Konuşamayan insanların da davranışları ile sevgilerini bu kadar güzel ifade etmelerinde çok zaman içtenlikler yatar. Bazen konuşamayan insanları, çok ve boş konuşan insanlardan daha çok sever ve gerçek manada onları da şanslı olarak görürüm. Neden mi derseniz? Onlar boş konuşmazlar. Konuşamadıkları içinde çok zaman yalan söylemezler ve kalp kırmaları da çok az olur. Bu yüzden konuşan dilsizlere acırım. Konuşan dilsiz kimdir? derseniz, derim ki “konuşan ama boş konuşan ve konuştuğu da kalp kırmaktan başka işe yaramayan insanlardır” derim. Anlayan bilmem bu saygımı ve sevgimi anlar mı?
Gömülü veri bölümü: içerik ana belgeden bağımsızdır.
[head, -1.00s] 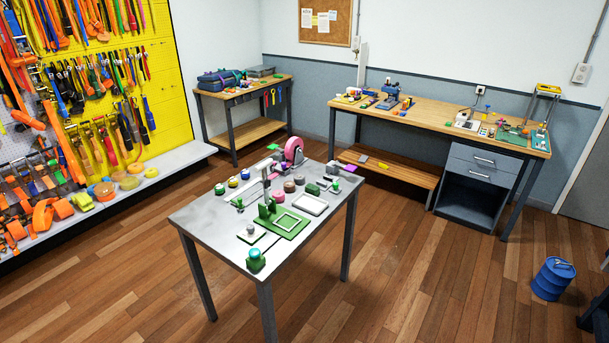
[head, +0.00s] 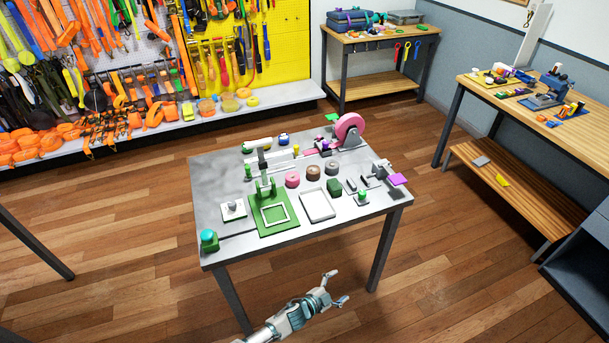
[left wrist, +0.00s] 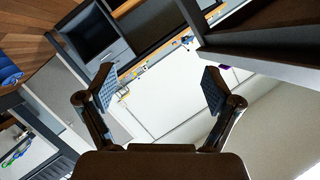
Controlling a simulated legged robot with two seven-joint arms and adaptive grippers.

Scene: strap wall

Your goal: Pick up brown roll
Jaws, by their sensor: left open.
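A brown roll (head: 313,172) lies on the grey metal table in the head view. It sits between a pink roll (head: 292,180) on its left and a grey-brown roll (head: 332,168) on its right. My left gripper (head: 338,288) is in front of the table's near edge, below and apart from the rolls. Its fingers are spread and empty. In the left wrist view the open fingers (left wrist: 160,90) have nothing between them, and no roll shows there. My right gripper is in no view.
A wooden workbench (head: 520,100) stands at the right. A strap wall (head: 200,50) is behind.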

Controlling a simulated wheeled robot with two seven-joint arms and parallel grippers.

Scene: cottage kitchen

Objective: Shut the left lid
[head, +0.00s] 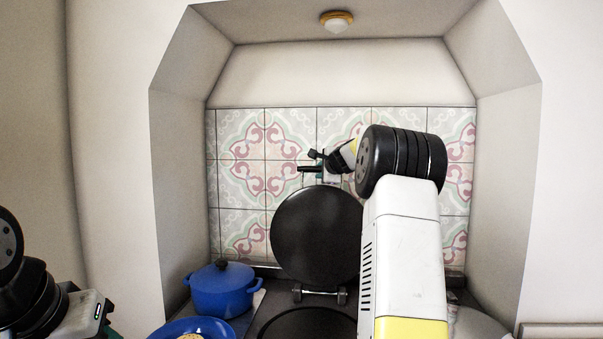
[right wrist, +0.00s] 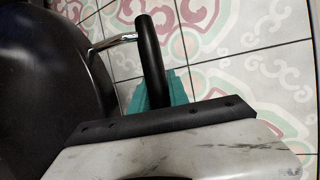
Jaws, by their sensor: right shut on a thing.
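The left lid (head: 312,235) is a round black disc standing open, near upright, on its hinge (head: 320,294) behind a round black hotplate (head: 308,324). Its handle (head: 308,169) sticks up at the top edge. My right gripper (head: 322,172) is at that handle, shut on it. In the right wrist view, the black handle (right wrist: 152,58) on its metal stem lies at the teal fingers (right wrist: 158,92), with the dark lid (right wrist: 45,75) at left. My left gripper (head: 103,312) is low at the left, away from the lid; its fingers are mostly cut off.
A blue lidded pot (head: 222,292) stands left of the hotplate, and a blue bowl (head: 183,328) is in front of it. The tiled wall (head: 240,185) is close behind the lid. My right arm hides the area to the right of the lid.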

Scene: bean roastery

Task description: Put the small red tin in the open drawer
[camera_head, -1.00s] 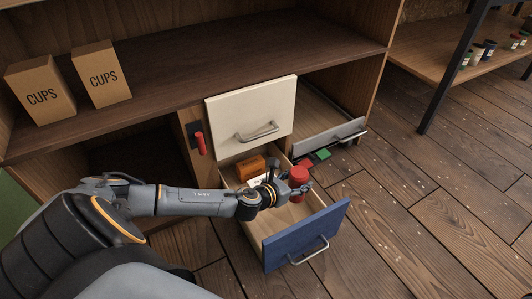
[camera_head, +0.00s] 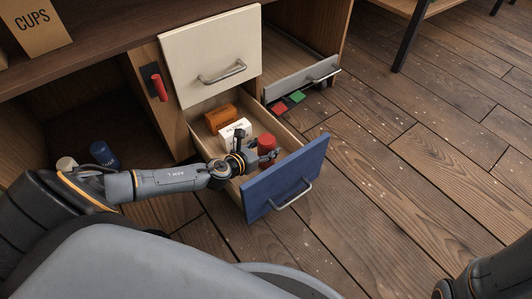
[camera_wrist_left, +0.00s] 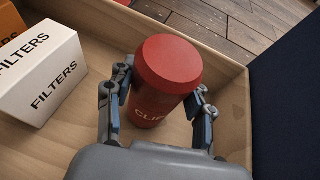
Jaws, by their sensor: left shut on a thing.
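The small red tin (camera_head: 266,144) is inside the open drawer with the blue front (camera_head: 286,179). In the left wrist view the tin (camera_wrist_left: 168,72) is upright between the two fingers of my left gripper (camera_wrist_left: 158,110), which is shut on it. Its base seems at or close to the drawer floor (camera_wrist_left: 60,150); I cannot tell whether it touches. In the head view my left gripper (camera_head: 262,157) reaches over the drawer's left wall. My right arm (camera_head: 490,275) shows at the lower right edge, but its gripper is not visible.
An orange box (camera_head: 220,118) and a white box marked FILTERS (camera_head: 237,133) stand in the drawer beside the tin. A cream drawer front (camera_head: 212,58) is above. A grey-fronted drawer (camera_head: 302,78) is at right, with red and green pieces (camera_head: 297,97) near it.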

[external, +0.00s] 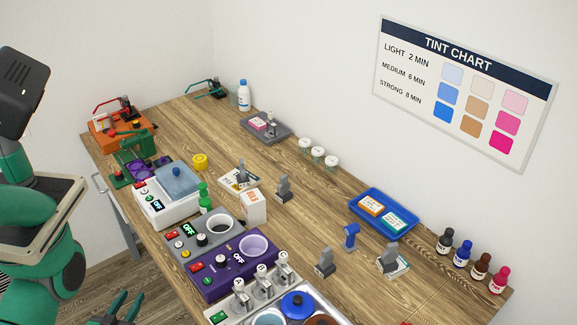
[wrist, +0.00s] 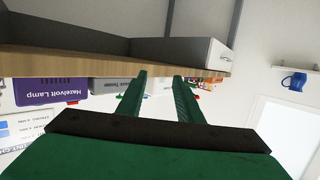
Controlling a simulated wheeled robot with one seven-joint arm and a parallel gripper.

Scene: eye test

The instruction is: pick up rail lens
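I cannot tell for sure which thing is the rail lens. A pale strip with several upright white-and-grey holders (external: 262,275) lies at the front of the bench in the external view; small round parts top them. Separate grey clamp-like stands are a tall one (external: 325,262), one farther back (external: 283,190) and one on a white card (external: 390,258). My gripper (external: 122,310) is at the bottom left, off the bench's front side, apart from all of these. In the wrist view its green fingers (wrist: 160,98) are spread with nothing visible between them. No rail lens is recognisable there.
A purple device (external: 235,275), a grey device (external: 205,238) and a white device with a blue lid (external: 170,190) line the bench's near side. A blue tray (external: 385,228) and small bottles (external: 463,252) stand toward the wall.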

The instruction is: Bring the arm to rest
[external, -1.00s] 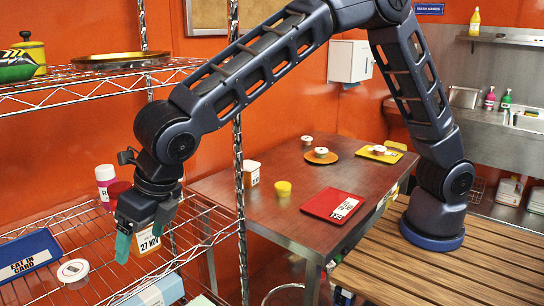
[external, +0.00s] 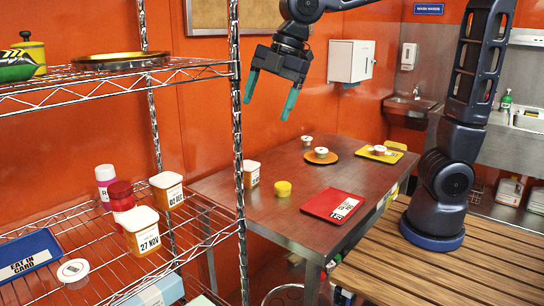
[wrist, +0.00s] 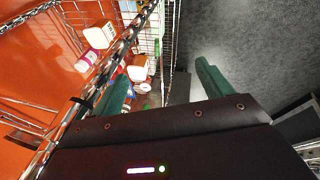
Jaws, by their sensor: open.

Kendimize saygımız varsa, çevremizden başlayarak topluma saygımız ve sevgimizde her zaman vardır. Bu sevgi ve saygı ile insan değerli olur. Bazen toplum içinde bile kendimi yalnız hissederim. Çünkü ne desem insanlar anlamaz. O zaman dilsiz olmak, sadece bakışmak ve selamlaşmak bana yeter. Konuştuğumuz zaman anlamayan insanlara dilsiz olmayı, konuşacağımız zaman bizi dinleyenlere karşı “boşboğaz” (!)olmayı da bu sayede öğrenmekteyiz. Hayatın acı çarkları bize bunları da öğretti zamanla..
Evet saygı ve sevgi ile başladık söze, etkili konuşmaktan bahsettikçe etkili konuşan insanlarda zaten saygı ve sevgiyi bilen, anlayan ve bu konuda çaba harcayan insanlar etkili olur. Bunu yaşayarak öğrenen, tecrübe eden insan olmak ile her zaman mutlu oldum.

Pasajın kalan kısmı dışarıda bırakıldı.